*TO DO*: Each line of the material must be repeated precisely, with the pictures left out.

*DATA SEGMENT*:
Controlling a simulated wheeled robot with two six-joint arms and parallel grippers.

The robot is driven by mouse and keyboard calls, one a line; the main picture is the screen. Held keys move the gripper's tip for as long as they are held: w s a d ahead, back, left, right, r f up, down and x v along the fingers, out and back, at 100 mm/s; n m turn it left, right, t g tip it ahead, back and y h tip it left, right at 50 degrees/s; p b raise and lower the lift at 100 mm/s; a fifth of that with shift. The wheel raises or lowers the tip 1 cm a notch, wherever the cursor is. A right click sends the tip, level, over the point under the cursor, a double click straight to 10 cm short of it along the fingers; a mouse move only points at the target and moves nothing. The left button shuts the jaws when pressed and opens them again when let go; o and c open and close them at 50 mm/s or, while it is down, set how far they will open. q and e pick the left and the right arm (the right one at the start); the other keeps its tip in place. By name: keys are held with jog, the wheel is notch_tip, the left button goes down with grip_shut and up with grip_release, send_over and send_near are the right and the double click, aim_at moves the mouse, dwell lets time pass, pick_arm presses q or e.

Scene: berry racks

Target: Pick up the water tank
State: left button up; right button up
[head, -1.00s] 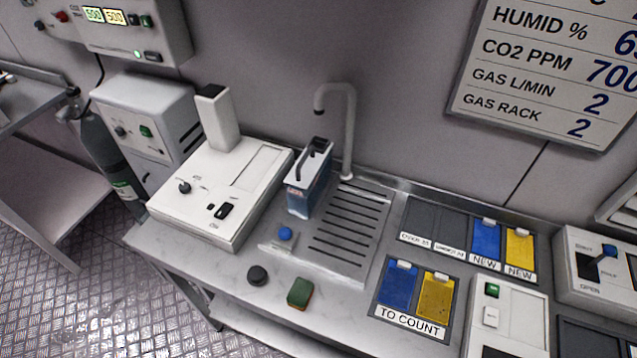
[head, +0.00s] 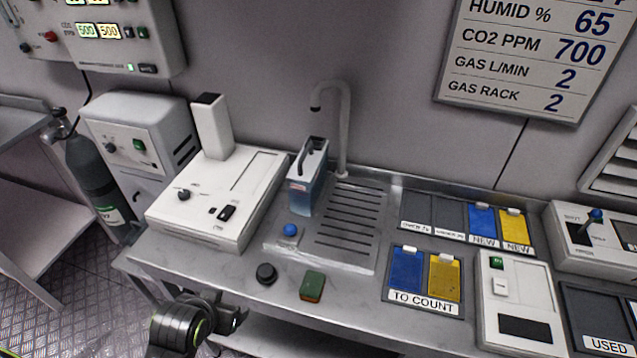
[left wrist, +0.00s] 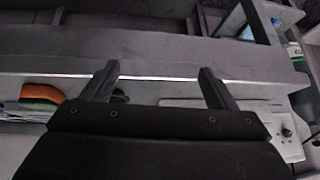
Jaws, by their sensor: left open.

*SOLVED EXERCISE*:
Controlling a simulated wheeled robot with two six-joint arms and parallel grippers.

The robot is driven by mouse and keyboard calls, one a line; the main picture is the screen. Held keys move the gripper's tip for as long as they are held: w s a d ahead, back, left, right, r f up, down and x v along the fingers, out and back, at 100 mm/s; n m turn it left, right, t g tip it ahead, back and y h tip it left, right at 50 degrees/s; p b raise and lower the lift at 100 mm/s; a fifth of that with shift. The wheel raises or lowers the tip 1 cm a notch, wherever the cursor is. A right click sends the tip, level, over the point under the cursor, a double click straight to 10 cm short of it along the fingers; a mouse move only points at the target and moves nothing. The left button shuts the jaws when pressed and opens them again when let go; o and c open and close them at 50 mm/s or, while it is down, set how far they will open. q and e pick the left and the right arm (the right one at the start); the other keeps its tip in place. By name: keys are held with jog, the wheel is notch_tip, the left button goes down with grip_shut and up with grip_release, send_over and send_near are the right and the double click, aim_at moves the mouse, dwell lets time pass, pick_arm presses q or e.

Scene: berry racks

Target: Pick up the water tank
State: left button up; right button up
[head, -1.00s] 
[head, +0.00s] 
[left wrist, +0.00s] 
Jaws, by their sensor: left open.

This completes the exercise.